**WRITTEN TASK**
Retype all of the entries word for word.

**DATA TO PROCESS**
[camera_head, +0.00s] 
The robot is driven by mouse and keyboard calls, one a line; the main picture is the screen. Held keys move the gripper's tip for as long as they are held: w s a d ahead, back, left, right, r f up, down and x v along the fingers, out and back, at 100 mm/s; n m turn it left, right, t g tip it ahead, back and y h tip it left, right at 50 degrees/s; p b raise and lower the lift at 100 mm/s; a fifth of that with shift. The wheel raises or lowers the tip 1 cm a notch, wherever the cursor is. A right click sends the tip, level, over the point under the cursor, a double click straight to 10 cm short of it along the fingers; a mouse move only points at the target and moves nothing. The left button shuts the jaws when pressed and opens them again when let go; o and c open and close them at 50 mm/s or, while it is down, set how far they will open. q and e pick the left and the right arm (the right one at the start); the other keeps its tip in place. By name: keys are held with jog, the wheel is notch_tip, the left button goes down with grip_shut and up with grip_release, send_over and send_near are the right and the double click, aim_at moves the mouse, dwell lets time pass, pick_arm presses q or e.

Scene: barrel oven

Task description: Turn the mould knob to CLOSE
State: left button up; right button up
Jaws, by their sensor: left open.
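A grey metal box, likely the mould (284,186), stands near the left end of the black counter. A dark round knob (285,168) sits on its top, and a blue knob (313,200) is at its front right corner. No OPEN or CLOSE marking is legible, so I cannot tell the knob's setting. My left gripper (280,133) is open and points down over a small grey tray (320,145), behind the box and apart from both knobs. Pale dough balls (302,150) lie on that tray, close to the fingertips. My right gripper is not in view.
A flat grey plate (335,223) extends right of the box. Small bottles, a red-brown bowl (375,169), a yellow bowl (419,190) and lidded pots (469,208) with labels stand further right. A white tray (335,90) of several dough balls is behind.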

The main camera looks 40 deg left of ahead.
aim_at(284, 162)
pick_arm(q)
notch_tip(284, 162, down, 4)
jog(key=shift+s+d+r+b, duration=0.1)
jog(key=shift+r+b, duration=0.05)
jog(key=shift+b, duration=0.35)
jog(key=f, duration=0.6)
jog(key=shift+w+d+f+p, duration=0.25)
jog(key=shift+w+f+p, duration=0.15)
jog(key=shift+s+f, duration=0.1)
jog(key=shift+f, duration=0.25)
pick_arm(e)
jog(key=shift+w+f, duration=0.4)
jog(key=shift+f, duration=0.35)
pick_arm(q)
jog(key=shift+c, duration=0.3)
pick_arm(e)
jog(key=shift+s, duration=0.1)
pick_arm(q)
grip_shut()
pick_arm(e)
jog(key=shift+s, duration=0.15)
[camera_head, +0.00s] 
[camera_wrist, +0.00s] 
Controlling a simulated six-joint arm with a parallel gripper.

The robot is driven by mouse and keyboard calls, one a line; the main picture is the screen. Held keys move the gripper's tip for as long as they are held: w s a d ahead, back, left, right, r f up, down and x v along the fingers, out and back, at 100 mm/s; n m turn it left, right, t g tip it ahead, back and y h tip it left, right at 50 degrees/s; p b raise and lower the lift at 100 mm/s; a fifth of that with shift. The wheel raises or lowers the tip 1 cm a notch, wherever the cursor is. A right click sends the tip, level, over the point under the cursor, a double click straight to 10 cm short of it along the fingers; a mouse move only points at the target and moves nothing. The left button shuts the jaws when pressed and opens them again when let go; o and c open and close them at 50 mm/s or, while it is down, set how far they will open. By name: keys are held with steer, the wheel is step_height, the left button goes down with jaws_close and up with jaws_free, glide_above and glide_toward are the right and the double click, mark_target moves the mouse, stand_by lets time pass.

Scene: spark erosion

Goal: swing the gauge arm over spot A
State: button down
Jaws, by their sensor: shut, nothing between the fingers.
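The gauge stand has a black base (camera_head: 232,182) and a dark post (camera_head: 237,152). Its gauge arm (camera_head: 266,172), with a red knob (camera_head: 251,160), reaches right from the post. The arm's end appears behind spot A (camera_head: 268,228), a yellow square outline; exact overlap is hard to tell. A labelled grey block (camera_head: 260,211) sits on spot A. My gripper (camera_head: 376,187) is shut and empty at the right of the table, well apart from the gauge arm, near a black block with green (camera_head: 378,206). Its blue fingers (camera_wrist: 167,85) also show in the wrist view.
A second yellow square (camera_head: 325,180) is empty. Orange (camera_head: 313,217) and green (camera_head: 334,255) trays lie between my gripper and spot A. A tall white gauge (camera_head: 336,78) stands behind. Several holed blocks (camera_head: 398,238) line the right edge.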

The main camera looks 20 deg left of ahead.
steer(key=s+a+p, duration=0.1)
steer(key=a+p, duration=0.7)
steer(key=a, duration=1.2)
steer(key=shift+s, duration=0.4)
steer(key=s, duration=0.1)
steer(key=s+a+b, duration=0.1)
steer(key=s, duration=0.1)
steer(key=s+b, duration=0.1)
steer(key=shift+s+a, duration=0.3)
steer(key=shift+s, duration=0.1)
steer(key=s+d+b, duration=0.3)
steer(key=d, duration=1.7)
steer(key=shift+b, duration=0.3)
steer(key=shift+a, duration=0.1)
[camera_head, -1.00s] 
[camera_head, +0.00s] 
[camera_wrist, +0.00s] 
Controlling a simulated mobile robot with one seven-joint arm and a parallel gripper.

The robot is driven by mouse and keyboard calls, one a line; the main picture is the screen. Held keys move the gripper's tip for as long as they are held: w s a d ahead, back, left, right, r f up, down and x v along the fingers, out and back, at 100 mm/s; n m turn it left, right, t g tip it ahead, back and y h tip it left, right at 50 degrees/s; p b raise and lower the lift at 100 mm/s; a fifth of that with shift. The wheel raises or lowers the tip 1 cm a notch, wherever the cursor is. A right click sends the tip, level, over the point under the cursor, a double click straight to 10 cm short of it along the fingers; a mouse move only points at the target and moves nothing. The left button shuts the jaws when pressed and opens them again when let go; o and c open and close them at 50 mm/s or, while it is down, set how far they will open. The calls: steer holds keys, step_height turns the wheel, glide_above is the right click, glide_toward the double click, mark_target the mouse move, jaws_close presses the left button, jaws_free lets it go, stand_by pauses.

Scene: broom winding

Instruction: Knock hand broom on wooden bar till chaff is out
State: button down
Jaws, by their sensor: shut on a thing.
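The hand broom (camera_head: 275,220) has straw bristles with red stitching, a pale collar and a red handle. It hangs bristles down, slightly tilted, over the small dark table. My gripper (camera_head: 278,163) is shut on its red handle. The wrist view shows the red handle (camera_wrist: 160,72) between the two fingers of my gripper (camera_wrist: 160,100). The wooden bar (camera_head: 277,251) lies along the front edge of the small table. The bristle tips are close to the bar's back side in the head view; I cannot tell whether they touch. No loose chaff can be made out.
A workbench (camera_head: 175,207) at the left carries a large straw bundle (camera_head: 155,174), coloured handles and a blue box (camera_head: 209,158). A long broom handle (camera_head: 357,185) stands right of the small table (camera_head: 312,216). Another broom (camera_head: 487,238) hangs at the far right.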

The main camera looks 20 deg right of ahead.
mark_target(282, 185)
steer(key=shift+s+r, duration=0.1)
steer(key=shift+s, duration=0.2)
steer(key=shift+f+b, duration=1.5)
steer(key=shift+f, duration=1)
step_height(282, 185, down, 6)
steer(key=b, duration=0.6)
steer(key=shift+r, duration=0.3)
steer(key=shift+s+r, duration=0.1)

**TASK RESPONSE**
[camera_head, +0.00s] 
The robot is driven by mouse and keyboard calls, one a line; the main picture is the screen. Held keys move the gripper's tip for as long as they are held: w s a d ahead, back, left, right, r f up, down and x v along the fingers, out and back, at 100 mm/s; n m turn it left, right, t g tip it ahead, back and y h tip it left, right at 50 degrees/s; p b raise and lower the lift at 100 mm/s; a fifth of that with shift. The wheel raises or lowers the tip 1 cm a notch, wherever the cursor is. A right click sends the tip, level, over the point under the cursor, a double click straight to 10 cm short of it along the fingers; a mouse move only points at the target and moves nothing. The left button shuts the jaws when pressed and opens them again when let go; o and c open and close them at 50 mm/s or, while it is down, set how far they will open. q and e pick the left and the right arm (the right one at the start); the other keeps its tip in place. By name: keys are held with jog, the wheel is notch_tip, the left button goes down with grip_shut and up with grip_release, send_over and send_near are the right and the double click, aim_at moves the mouse, dwell lets time pass, pick_arm presses q or e.

Scene: barrel oven

Task description: Turn the mould knob to CLOSE
State: left button up; right button up
Jaws, by their sensor: left open.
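A grey metal box, likely the mould (284,186), stands near the left end of the black counter. A dark round knob (285,168) sits on its top, and a blue knob (313,200) is at its front right corner. No OPEN or CLOSE marking is legible, so I cannot tell the knob's setting. My left gripper (280,133) is open and points down over a small grey tray (320,145), behind the box and apart from both knobs. Pale dough balls (302,150) lie on that tray, close to the fingertips. My right gripper is not in view.
A flat grey plate (335,223) extends right of the box. Small bottles, a red-brown bowl (375,169), a yellow bowl (419,190) and lidded pots (469,208) with labels stand further right. A white tray (335,90) of several dough balls is behind.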

The main camera looks 40 deg left of ahead.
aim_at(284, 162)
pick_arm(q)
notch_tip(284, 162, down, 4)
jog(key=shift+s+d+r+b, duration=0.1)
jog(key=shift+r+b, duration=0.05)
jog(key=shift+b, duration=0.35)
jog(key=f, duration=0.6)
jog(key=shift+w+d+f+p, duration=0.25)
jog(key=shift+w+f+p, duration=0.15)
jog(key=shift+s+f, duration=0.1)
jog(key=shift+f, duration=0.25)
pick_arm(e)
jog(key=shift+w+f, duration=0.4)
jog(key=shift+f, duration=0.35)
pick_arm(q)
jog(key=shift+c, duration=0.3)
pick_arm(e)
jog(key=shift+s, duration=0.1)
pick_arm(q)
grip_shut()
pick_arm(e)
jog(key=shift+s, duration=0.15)
[camera_head, +0.00s] 
[camera_wrist, +0.00s] 
Controlling a simulated six-joint arm with a parallel gripper.

The robot is driven by mouse and keyboard calls, one a line; the main picture is the screen. Held keys move the gripper's tip for as long as they are held: w s a d ahead, back, left, right, r f up, down and x v along the fingers, out and back, at 100 mm/s; n m turn it left, right, t g tip it ahead, back and y h tip it left, right at 50 degrees/s; p b raise and lower the lift at 100 mm/s; a fifth of that with shift. The wheel raises or lowers the tip 1 cm a notch, wherever the cursor is. A right click sends the tip, level, over the point under the cursor, a double click straight to 10 cm short of it along the fingers; a mouse move only points at the target and moves nothing. The left button shuts the jaws when pressed and opens them again when let go; o and c open and close them at 50 mm/s or, while it is down, set how far they will open. By name: keys are held with steer, the wheel is step_height, the left button goes down with jaws_close and up with jaws_free, glide_above and glide_toward are the right and the double click, mark_target moves the mouse, stand_by lets time pass.

Scene: spark erosion

Goal: swing the gauge arm over spot A
State: button down
Jaws, by their sensor: shut, nothing between the fingers.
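The gauge stand has a black base (camera_head: 232,182) and a dark post (camera_head: 237,152). Its gauge arm (camera_head: 266,172), with a red knob (camera_head: 251,160), reaches right from the post. The arm's end appears behind spot A (camera_head: 268,228), a yellow square outline; exact overlap is hard to tell. A labelled grey block (camera_head: 260,211) sits on spot A. My gripper (camera_head: 376,187) is shut and empty at the right of the table, well apart from the gauge arm, near a black block with green (camera_head: 378,206). Its blue fingers (camera_wrist: 167,85) also show in the wrist view.
A second yellow square (camera_head: 325,180) is empty. Orange (camera_head: 313,217) and green (camera_head: 334,255) trays lie between my gripper and spot A. A tall white gauge (camera_head: 336,78) stands behind. Several holed blocks (camera_head: 398,238) line the right edge.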

The main camera looks 20 deg left of ahead.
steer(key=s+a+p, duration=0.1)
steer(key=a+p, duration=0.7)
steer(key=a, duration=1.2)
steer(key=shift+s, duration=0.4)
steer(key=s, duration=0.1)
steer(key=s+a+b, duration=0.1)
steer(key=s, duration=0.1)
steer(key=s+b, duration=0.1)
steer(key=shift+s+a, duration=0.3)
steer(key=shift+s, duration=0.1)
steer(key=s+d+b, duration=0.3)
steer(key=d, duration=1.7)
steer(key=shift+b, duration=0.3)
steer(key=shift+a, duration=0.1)
[camera_head, -1.00s] 
[camera_head, +0.00s] 
[camera_wrist, +0.00s] 
Controlling a simulated mobile robot with one seven-joint arm and a parallel gripper.

The robot is driven by mouse and keyboard calls, one a line; the main picture is the screen. Held keys move the gripper's tip for as long as they are held: w s a d ahead, back, left, right, r f up, down and x v along the fingers, out and back, at 100 mm/s; n m turn it left, right, t g tip it ahead, back and y h tip it left, right at 50 degrees/s; p b raise and lower the lift at 100 mm/s; a fifth of that with shift. The wheel raises or lowers the tip 1 cm a notch, wherever the cursor is. A right click sends the tip, level, over the point under the cursor, a double click straight to 10 cm short of it along the fingers; a mouse move only points at the target and moves nothing. The left button shuts the jaws when pressed and opens them again when let go; o and c open and close them at 50 mm/s or, while it is down, set how far they will open. The calls: steer holds keys, step_height turns the wheel, glide_above is the right click, glide_toward the double click, mark_target the mouse move, jaws_close presses the left button, jaws_free lets it go, stand_by pauses.

Scene: broom winding

Instruction: Knock hand broom on wooden bar till chaff is out
State: button down
Jaws, by their sensor: shut on a thing.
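The hand broom (camera_head: 275,220) has straw bristles with red stitching, a pale collar and a red handle. It hangs bristles down, slightly tilted, over the small dark table. My gripper (camera_head: 278,163) is shut on its red handle. The wrist view shows the red handle (camera_wrist: 160,72) between the two fingers of my gripper (camera_wrist: 160,100). The wooden bar (camera_head: 277,251) lies along the front edge of the small table. The bristle tips are close to the bar's back side in the head view; I cannot tell whether they touch. No loose chaff can be made out.
A workbench (camera_head: 175,207) at the left carries a large straw bundle (camera_head: 155,174), coloured handles and a blue box (camera_head: 209,158). A long broom handle (camera_head: 357,185) stands right of the small table (camera_head: 312,216). Another broom (camera_head: 487,238) hangs at the far right.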

The main camera looks 20 deg right of ahead.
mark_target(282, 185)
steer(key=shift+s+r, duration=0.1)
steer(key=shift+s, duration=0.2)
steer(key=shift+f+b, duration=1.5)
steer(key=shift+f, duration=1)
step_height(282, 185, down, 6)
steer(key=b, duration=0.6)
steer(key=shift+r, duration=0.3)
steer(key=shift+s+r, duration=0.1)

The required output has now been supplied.